The Logistics Supply Chain ETL with 3rd-Party APIs project is a robust ETL pipeline that integrates shipment, tracking, and delivery data from carriers like ShipStation, DHL, and FedEx into a unified MySQL analytics warehouse. It uses Python to pull data from REST APIs, normalizes heterogeneous responses into a star schema (fact + dimensions), orchestrates incremental updates via Apache Airflow DAGs, and builds SLA monitoring tables for on-time delivery analytics. The platform handles thousands of daily events per carrier, runs incremental loads, and was delivered in about 6 months, ahead of schedule.
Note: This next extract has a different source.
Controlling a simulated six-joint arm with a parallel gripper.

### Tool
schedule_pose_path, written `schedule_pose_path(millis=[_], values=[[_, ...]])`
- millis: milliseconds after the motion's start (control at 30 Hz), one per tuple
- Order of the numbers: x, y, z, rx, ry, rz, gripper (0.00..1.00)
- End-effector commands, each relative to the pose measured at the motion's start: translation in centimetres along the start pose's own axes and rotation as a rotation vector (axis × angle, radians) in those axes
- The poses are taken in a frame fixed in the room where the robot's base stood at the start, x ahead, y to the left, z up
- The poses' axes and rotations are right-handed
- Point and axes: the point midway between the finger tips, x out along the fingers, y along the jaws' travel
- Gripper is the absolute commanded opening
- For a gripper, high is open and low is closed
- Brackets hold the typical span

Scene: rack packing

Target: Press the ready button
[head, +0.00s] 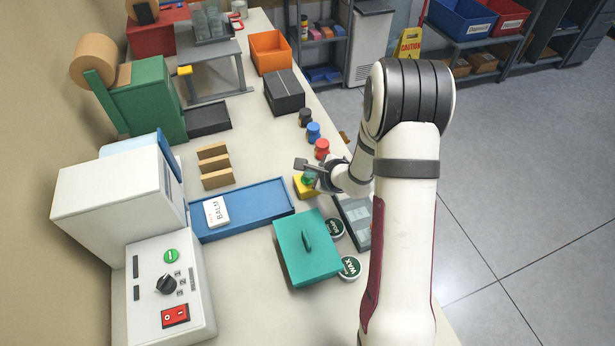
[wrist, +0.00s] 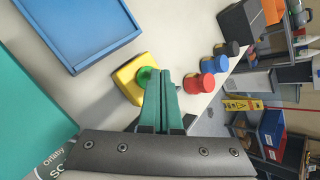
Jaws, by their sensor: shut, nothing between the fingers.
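The ready button is a green round cap (wrist: 147,76) on a yellow box (wrist: 127,80), right by my fingertips in the wrist view. In the head view the yellow box (head: 302,188) stands on the bench beside the blue tray, partly hidden by my gripper (head: 312,177). My gripper (wrist: 168,74) is shut and empty, its two green fingers together. In the wrist view the fingertips overlap the right side of the green cap. I cannot tell whether they touch it or hang just above it.
Red (head: 322,148), blue (head: 313,132) and dark (head: 305,117) jars stand in a row behind the button. The blue tray (head: 262,207) with a white labelled pack lies left of it. A teal lidded box (head: 300,262) and wax tins (head: 349,268) are in front.

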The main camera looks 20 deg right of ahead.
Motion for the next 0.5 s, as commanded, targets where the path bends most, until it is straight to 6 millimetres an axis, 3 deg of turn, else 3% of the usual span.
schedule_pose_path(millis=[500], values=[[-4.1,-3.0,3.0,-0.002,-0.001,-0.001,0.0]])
This solution gives operations teams clear visibility into shipment performance, delays, and carrier reliability.
The system follows a classic API-driven ETL architecture with orchestration for reliability:
Data Sources: REST APIs from ShipStation, DHL, and FedEx.
Ingestion Layer: Python scripts (requests-based) pulling shipment, tracking, and delivery events.
Processing Layer: Python + pandas normalize and standardize fields into a common model.
Storage Layer: MySQL database with fact_shipment and dim_carrier plus SLA tables.
Orchestration Layer: Airflow DAGs schedule and manage incremental ETL runs per carrier. Tasks are logically split per carrier and step (extract → transform → load → SLA refresh).
Star Schema in MySQL:
dim_carrier: carrier_id, carrier_name, api_endpoint, etc.
fact_shipment: shipment_id, carrier_id, status, expected_delivery, actual_delivery, and other shipment attributes.
SLA Monitoring Tables: Derived tables (e.g., sla_monitoring) aggregate metrics such as total shipments per carrier, on-time vs late deliveries, and on-time percentage. Indexes on IDs and dates support efficient querying.
Extract: Python jobs call APIs using secure credentials. Incremental pulls are based on timestamps or last_updated fields.
Transform: pandas normalizes nested JSON. A mapping layer standardizes fields across carriers (e.g., standardizing status names and delivery timestamps).
Load: Batch loads to MySQL via SQLAlchemy using UPSERT patterns for incremental updates. Facts and dimensions are handled in separate flows.
SLA Monitoring: SQL queries compute performance metrics and populate SLA monitoring tables, refreshed via Airflow DAGs.
Project Start: June 1, 2025 | Duration: ~6 months (Delivered ahead of schedule)
Testing: Unit Tests with Pytest for API wrappers; Integration Tests with mock APIs and end-to-end Airflow runs; Performance Tests handling ~10k events in under 10 minutes.
Deployment: Airflow via Docker/Kubernetes; MySQL cloud-hosted; all configurations managed via Git and environment variables.
Monitoring: Airflow UI for DAG health; MySQL logs for query performance. Success target: ~99% accuracy reconciliation between APIs and MySQL.
Maintenance: Daily incremental refresh, monthly backups, and rotation of API keys. Estimated Cost: ~$200/month for infrastructure.
Methodology: Agile with 2-week sprints, starting with a POC for one carrier.